Q: How Is Star Wars Like The Lord of the Rings?

The Lord of the Rings and Star Wars: How similar are they?
The Lord of the Rings and Star Wars: How similar are they?

ANSWER: It is virtually impossible to discuss Star Wars without wandering into the realm of “sources for George Lucas’ vision”. But now that George Lucas is no longer the guiding light of Star Wars canon it remains to be seen just how much future SW stories will resemble any of the classic 20th century science fiction and fantasy literature. We will probably have to differentiate between Classic Star Wars and Disney Star Wars, or something like that. We have already heard bits and pieces about “the new Star Wars canon” and old school Star Wars fans may not like just how much of their beloved Extended Universe may be about to vanish into the folds of Rebooted Franchisedom. It is probably no mistake that J.J. Abrams was brought in to manage the first post-Lucasian Star Wars film, “The Force Awakens”.

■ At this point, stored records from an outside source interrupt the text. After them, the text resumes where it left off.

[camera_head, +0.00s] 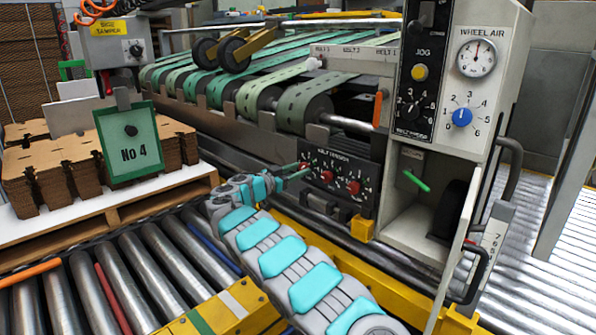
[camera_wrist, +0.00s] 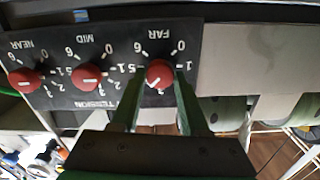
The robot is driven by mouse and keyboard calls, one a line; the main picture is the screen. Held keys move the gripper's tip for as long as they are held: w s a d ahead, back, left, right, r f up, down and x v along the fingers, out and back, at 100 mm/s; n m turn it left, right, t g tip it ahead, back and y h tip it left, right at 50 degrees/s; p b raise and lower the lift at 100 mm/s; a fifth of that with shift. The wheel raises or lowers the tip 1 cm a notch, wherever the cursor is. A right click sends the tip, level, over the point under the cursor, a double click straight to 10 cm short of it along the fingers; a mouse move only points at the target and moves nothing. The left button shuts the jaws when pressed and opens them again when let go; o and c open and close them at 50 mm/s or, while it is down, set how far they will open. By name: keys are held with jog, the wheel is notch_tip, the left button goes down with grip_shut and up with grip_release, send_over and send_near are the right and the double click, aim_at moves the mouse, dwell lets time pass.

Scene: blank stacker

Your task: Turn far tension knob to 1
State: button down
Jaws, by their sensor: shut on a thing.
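The far tension knob (camera_wrist: 159,74) is red and sits under the label FAR on the black tension panel (camera_wrist: 60,50), which appears upside down in the wrist view. My gripper (camera_wrist: 160,84) has its green fingers on either side of this knob and is shut on it. The knob's white mark points down and left in the wrist view; the number it points at is partly hidden by the fingers. The mid knob (camera_wrist: 90,77) and near knob (camera_wrist: 25,80) are also red. In the head view my gripper (camera_head: 299,170) reaches the left end of the panel (camera_head: 340,160).
A grey control box with a blue wheel air knob (camera_head: 462,117) and a gauge (camera_head: 477,58) stands right of the panel. Green belts (camera_head: 262,90) run above it. A yellow rail (camera_head: 330,245) lies below, and stacked cardboard (camera_head: 60,165) on a pallet is at left.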

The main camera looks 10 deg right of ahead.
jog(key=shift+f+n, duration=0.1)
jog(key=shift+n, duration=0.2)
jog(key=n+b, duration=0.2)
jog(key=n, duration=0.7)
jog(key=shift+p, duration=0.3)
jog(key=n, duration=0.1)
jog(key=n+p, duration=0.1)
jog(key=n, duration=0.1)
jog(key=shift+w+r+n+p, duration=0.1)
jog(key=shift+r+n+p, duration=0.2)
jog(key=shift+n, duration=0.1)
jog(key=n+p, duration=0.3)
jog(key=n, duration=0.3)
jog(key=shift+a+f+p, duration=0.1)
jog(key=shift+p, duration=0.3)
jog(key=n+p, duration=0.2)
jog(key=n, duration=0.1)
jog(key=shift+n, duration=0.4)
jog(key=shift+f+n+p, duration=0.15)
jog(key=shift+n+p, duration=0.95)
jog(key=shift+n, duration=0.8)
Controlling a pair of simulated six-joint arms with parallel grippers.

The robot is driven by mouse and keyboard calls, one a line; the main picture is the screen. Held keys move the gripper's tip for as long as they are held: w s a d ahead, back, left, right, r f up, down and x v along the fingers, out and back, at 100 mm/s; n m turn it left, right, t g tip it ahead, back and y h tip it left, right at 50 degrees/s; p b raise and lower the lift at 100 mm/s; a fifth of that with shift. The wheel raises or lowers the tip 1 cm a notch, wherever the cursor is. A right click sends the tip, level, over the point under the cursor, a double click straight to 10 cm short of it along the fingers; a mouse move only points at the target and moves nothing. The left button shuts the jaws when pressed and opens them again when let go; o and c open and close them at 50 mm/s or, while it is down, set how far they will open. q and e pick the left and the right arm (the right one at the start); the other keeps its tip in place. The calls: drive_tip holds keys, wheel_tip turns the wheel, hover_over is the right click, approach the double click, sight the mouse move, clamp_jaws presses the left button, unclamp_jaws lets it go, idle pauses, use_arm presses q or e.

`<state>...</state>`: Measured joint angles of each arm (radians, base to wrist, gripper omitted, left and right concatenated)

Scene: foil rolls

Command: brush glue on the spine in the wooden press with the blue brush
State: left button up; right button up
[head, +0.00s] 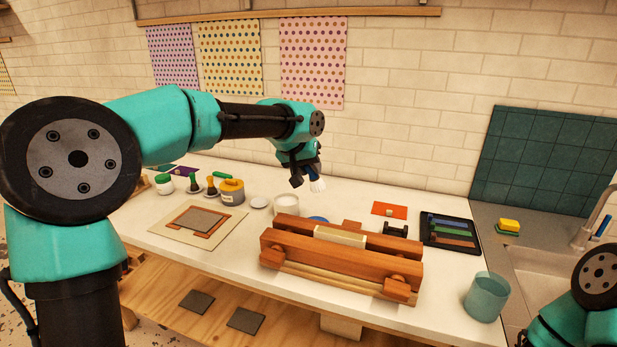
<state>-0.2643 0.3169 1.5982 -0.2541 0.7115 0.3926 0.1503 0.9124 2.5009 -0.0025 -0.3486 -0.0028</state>
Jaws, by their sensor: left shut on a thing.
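The wooden press (335,260) stands on the white table in front of me. A pale cream spine (340,237) shows between its two wooden beams, facing up. My left gripper (306,180) is shut on the blue brush (317,185), above and behind the press. The brush's pale bristles point down; most of its handle is hidden by the gripper. The brush is apart from the spine. A white pot (286,204) stands just left of the brush, behind the press; its contents are hard to make out. My right gripper is out of view; only part of that arm shows at bottom right.
A board with a grey panel (197,221) lies left of the press. Jars and a yellow-lidded tin (231,192) stand behind it. An orange card (389,210), a dark tray (450,232) and a teal cup (486,297) are to the right, before the sink.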

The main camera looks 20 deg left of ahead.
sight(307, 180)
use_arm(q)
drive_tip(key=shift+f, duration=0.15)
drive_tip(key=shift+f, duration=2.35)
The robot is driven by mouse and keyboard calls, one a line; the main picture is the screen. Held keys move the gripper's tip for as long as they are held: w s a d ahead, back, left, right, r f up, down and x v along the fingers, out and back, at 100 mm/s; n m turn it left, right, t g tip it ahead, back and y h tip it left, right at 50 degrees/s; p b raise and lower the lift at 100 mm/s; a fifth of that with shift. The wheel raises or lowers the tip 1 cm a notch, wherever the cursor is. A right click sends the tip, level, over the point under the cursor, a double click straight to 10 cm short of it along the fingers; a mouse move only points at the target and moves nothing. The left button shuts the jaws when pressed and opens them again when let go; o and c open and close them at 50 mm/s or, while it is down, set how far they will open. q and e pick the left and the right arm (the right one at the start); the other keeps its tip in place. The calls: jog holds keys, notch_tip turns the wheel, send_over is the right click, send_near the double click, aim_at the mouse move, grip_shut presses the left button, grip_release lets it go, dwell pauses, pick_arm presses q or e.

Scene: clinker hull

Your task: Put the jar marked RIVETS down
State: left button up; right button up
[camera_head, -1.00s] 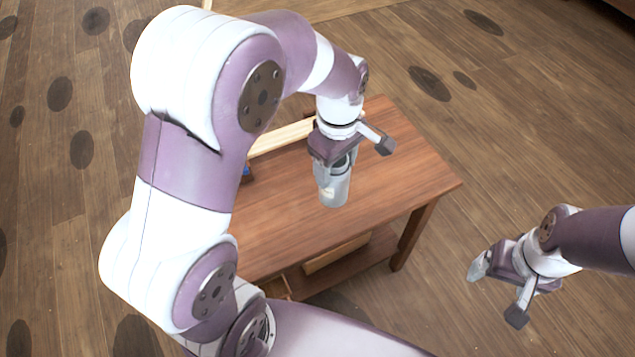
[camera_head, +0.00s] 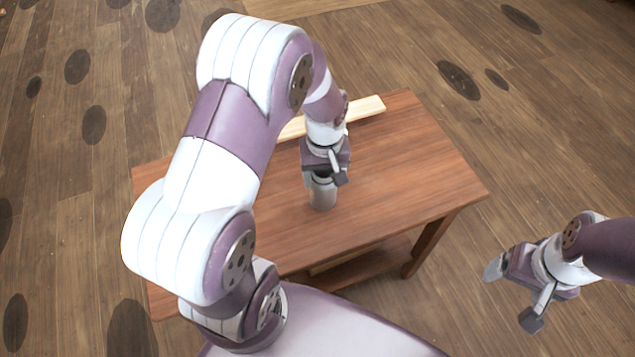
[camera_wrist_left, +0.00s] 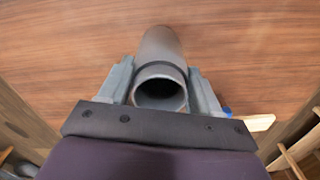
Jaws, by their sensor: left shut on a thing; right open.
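A grey cylindrical jar (camera_head: 322,196) is held upright in my left gripper (camera_head: 325,178), over the middle of the brown wooden table (camera_head: 410,160). In the left wrist view the jar (camera_wrist_left: 161,50) shows its open round mouth between the two fingers of my left gripper (camera_wrist_left: 161,82). No RIVETS marking is readable. I cannot tell whether the jar's base touches the tabletop or is slightly above it. My right gripper (camera_head: 512,294) is open and empty, off the table's right side above the floor.
A pale wooden plank (camera_head: 365,108) lies along the table's back edge, partly hidden by my left arm. A small blue thing (camera_wrist_left: 227,112) shows beside the right finger in the left wrist view. The tabletop right of the jar is clear. A lower shelf (camera_head: 365,262) is under the table.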

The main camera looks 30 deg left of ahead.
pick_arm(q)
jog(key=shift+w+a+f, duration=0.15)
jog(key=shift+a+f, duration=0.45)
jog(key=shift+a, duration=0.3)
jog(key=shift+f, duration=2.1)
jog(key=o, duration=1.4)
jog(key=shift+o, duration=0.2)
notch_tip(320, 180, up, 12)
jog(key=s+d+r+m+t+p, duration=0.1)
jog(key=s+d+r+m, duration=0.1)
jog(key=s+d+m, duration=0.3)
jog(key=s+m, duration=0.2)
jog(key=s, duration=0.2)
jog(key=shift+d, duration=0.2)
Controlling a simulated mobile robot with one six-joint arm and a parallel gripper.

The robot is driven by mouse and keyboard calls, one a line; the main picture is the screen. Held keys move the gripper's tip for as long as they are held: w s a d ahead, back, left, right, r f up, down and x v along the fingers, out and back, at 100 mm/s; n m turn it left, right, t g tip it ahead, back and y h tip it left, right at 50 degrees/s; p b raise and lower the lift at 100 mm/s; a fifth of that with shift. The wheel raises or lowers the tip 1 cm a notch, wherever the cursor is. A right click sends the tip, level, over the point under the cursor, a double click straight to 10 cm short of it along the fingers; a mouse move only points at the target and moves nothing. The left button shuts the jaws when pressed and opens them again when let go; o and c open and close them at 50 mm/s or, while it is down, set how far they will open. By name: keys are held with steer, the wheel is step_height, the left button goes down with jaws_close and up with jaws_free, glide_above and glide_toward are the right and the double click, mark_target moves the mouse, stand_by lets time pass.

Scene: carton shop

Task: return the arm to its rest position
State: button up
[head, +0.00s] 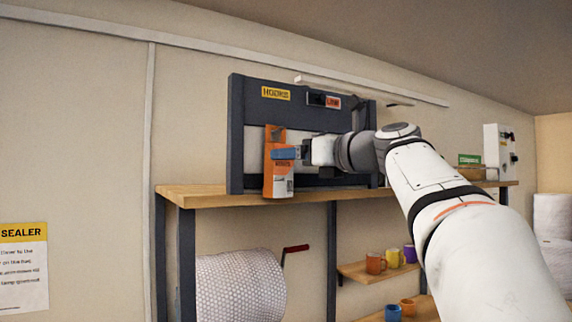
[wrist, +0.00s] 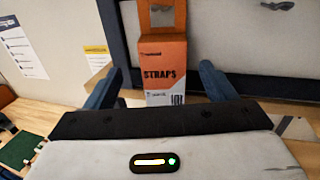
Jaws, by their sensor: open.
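My gripper (head: 285,153) is raised at the dark panel, with its blue fingers at an orange box in the head view. In the wrist view my gripper (wrist: 160,84) is open, one blue finger on each side of the box's line. The orange box (head: 277,184), marked STRAPS in the wrist view (wrist: 165,58), is upright with a hang tab at its top. I cannot tell whether it hangs or stands, or whether a finger touches it. My arm reaches in from the lower right, bent at the elbow.
The dark-framed panel (head: 237,135) carries a HOOKS label and stands on a wooden shelf (head: 215,197). Below are a large white roll (head: 240,287) with a red-handled crank and several coloured mugs (head: 375,264). A white wall box (head: 497,150) is at the right.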

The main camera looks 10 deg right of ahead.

But we began with a simple question: “How is Star Wars Like The Lord of the Rings?” You will find a thousand different answers on the Internet and I debated long and hard before deciding to tackle this. But let’s see if I can find something sort of new to say.

Both Stories are About A Family George Lucas has been quoted in the media as saying that Classic Star Wars was a soap opera. It is about the adventures and turmoils of the Skywalker family. He does not think The Disney Company will stay true to that vision. They may make Star Wars more like a comic book franchise such as the Marvel superhero universe. That is now what Disney knows best.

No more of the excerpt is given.